View Source Google Cloud Speech gRPC API client

Hex.pm

Elixir client for Google Speech-to-Text V2 streaming API using gRPC

Installation

The package can be installed by adding :ex_google_stt to your list of dependencies in mix.exs:

def deps do
  [
    {:ex_google_stt, "~> 0.0.1"}
  ]
end

Configuration

This library uses Goth to obtain authentication tokens. It requires Google Cloud credendials to be configured. See Goth's README for details.

Tests with tag :integration communicate with Google APIs and require such config, thus are excluded by default, use mix test --include integration to run them.

Usage

Introduction

Here's the basic flow:

Create your Genserver

A Genserver is required to that the StreamingServer can send the transcriptions back to the caller. This is captured via a handle_info

Build the configurations

recognizer = "projects/["project_id"]/locations/global/recognizers/_"

cfg = %RecognitionConfig{
  decoding_config:
    {:auto_decoding_config, %Google.Cloud.Speech.V2.AutoDetectDecodingConfig{}},
  model: "long",
  language_codes: ["en-GB"],
  features: %{enable_automatic_punctuation: true}
}

str_cfg = %StreamingRecognitionConfig{
  config: cfg,
  streaming_features: %{interim_results: true}
}

str_cfg_req = %StreamingRecognizeRequest{
  streaming_request: {:streaming_config, str_cfg},
  recognizer: @recognizer
}

Start the server

  • Start the StreamingServer with start_link
  • Send the configuration request. This must always be the first request.
    {:ok, transcription_server} = StreamingServer.start_link()
    StreamingServer.send_config(transcription_server, str_cfg_req)

Send Requests

request = %StreamingRecognizeRequest{streaming_request: {:audio, data}, recognizer: recognizer}

StreamingServer.send_request(transcription_server, request)

Receive Responses

This is done in the original caller. You can also include this in a Phoenix.Channel.

def handle_info(%StreamingRecognizeResponse{} = response, state) do
  results = response.results
  transcripts = Enum.map(results, fn result ->
    [alternative] = result.alternatives
      %{content: alternative.transcript, is_final: result.is_final}
  end)
end

Infinite stream

Google's STT V2 knows when a sentence finishes, as long as there's some silence after it. When that happens, it'll return the transcription without ending the stream.

Therefore, as long as we keep the stream open, we can keep transcribing realtime speech.

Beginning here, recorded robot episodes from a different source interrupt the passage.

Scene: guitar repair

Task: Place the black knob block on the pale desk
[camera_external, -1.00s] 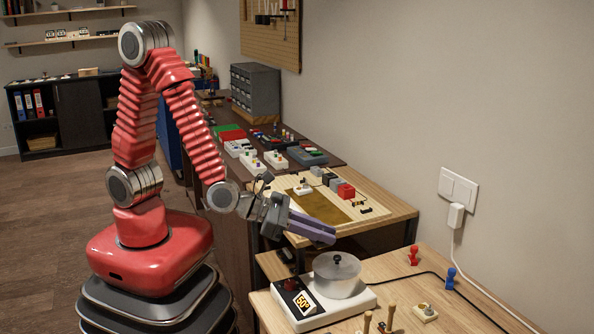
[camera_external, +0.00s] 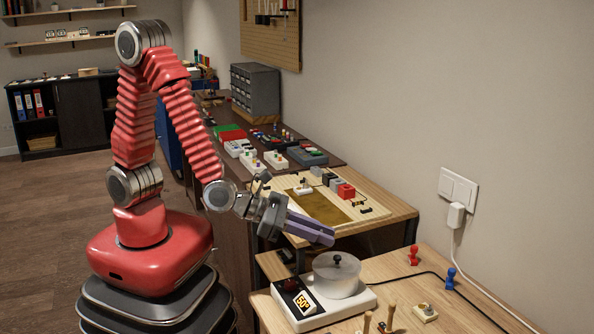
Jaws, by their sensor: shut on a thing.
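My gripper (camera_external: 322,236) reaches out to the right, low, in front of the pale desk (camera_external: 388,221) in the picture. Its long purple-grey fingers are shut on a thing that I cannot make out, as the fingers hide it. I cannot tell whether it is the black knob block. A small white block with a dark top (camera_external: 303,187) stands on the brown mat of the pale desk, apart from the gripper; it is too small to identify surely.
A white device with a clear pot (camera_external: 336,275) stands on the nearer wooden table (camera_external: 388,290), just below the fingertips. Red (camera_external: 413,255) and blue (camera_external: 450,278) pegs stand farther right. Grey and red blocks (camera_external: 345,190) stand toward the pale desk's back.

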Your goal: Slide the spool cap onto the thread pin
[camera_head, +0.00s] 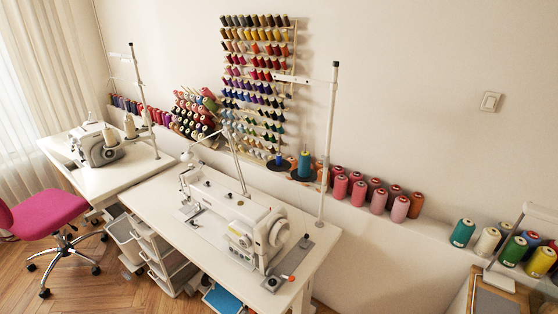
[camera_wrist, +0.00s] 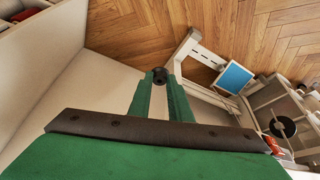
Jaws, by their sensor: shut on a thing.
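A small dark round piece (camera_wrist: 160,76), which looks like the spool cap, sits between the tips of my gripper (camera_wrist: 160,84) in the wrist view. The two green fingers are shut on it. My gripper does not show in the head view. I cannot tell for sure which part is the thread pin. In the head view, a small dark upright piece (camera_head: 305,242) stands on a grey plate at the right end of the front sewing table (camera_head: 328,237). A tall thread stand (camera_head: 328,140) rises at that table's back edge.
A white sewing machine (camera_head: 235,222) stands on the front table. Several spools (camera_head: 378,201) line the wall ledge. A pink chair (camera_head: 48,211) is at the left. Wood floor shows in the wrist view (camera_wrist: 140,25).

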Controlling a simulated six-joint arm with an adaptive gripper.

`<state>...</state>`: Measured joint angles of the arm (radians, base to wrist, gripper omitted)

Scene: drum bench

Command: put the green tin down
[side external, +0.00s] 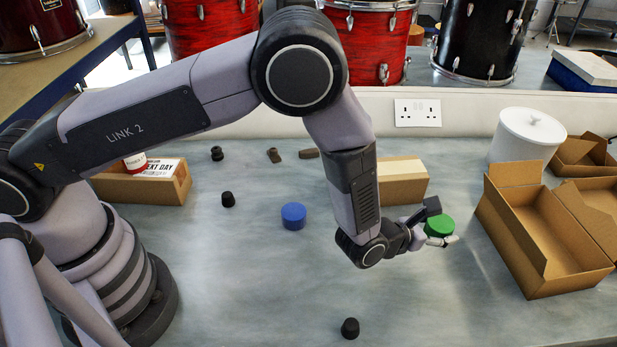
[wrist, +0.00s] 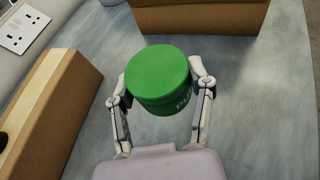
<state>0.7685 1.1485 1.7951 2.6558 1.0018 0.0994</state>
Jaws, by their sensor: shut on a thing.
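The green tin (side external: 439,225) is a short round can with a plain green lid. It also shows in the wrist view (wrist: 158,75), where pale lettering runs along its lower side. My gripper (side external: 440,230) is shut on the tin, with one finger on each side of it. In the wrist view my gripper (wrist: 158,88) has its fingertips against the tin's left and right sides. The tin looks close above the bench (side external: 270,270), left of the open cardboard box (side external: 540,255). I cannot tell whether its underside touches the bench.
A closed cardboard box (side external: 402,190) stands behind my wrist. A white lidded canister (side external: 522,140) stands at the back right. A blue tin (side external: 293,216) and several small dark pieces, one a black knob (side external: 350,328), lie on the bench. The front middle is mostly clear.

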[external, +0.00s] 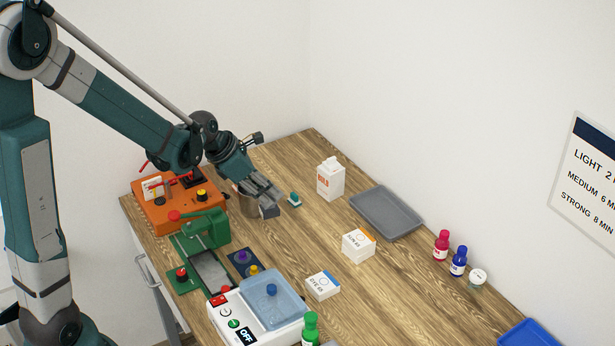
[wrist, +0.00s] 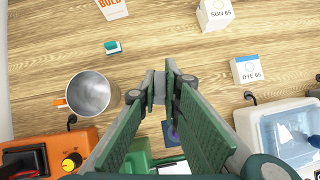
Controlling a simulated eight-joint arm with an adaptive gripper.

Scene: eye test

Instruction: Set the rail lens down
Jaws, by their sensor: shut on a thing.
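My gripper (external: 267,200) is over the far left part of the table, its fingers pointing down, beside the metal cup. In the wrist view, its green-padded fingers (wrist: 163,88) come together at the tips. It is shut on a small dark grey piece (external: 269,211), which I take as the rail lens. The piece is mostly hidden by the fingers and its shape is unclear. Whether it touches the table, I cannot tell.
The metal cup (wrist: 92,92) and a teal-topped block (external: 294,199) are close by. Bare wood shows around a carton (external: 330,178) and grey tray (external: 386,212).

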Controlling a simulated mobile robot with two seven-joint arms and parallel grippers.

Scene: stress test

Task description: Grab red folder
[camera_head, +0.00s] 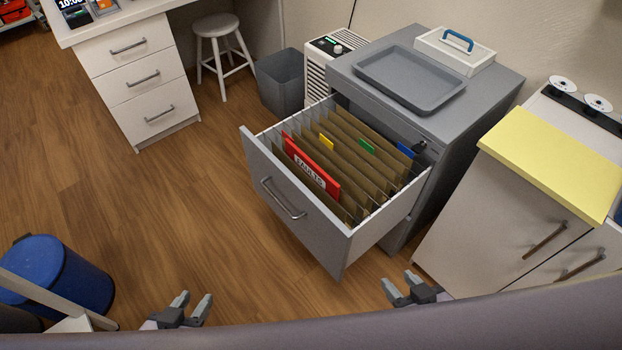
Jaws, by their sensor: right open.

A few points to notice though.

  • The model must be long or latest_long. short will result in ending the stream after the first utterance.
  • One must end the stream to ensure the transcription stops.

Auto-generated modules

This library uses protobuf-elixir and its protoc-gen-elixir plugin to generate Elixir modules from *.proto files for Google's Speech gRPC API. The documentation for the types defined in *.proto files can be found here

Fixture

A recording fragment in test/fixtures comes from an audiobook "The adventures of Sherlock Holmes (version 2)" available on LibriVox

Status

Current version of library supports only Streaming API and not tested in production. Treat this as experimental.

License

This project includes modified code from [Original Project or Code Name], which is licensed under the Apache License 2.0 (the "License"). You may not use the files containing modifications from the original project except in compliance with the License. A copy of the License is included in this project in the file named LICENSE.

The original work is available at [link to the original repository or project homepage].

Portions of this project are modifications based on work created by Software Mansion and used according to terms described in the Apache License 2.0. See here for the original repository.

The modifications are also licensed under Apache License 2.0.

Disclaimer

While this project includes modified code from [Original Project or Code Name], it is not endorsed by or affiliated with the original authors or their organizations.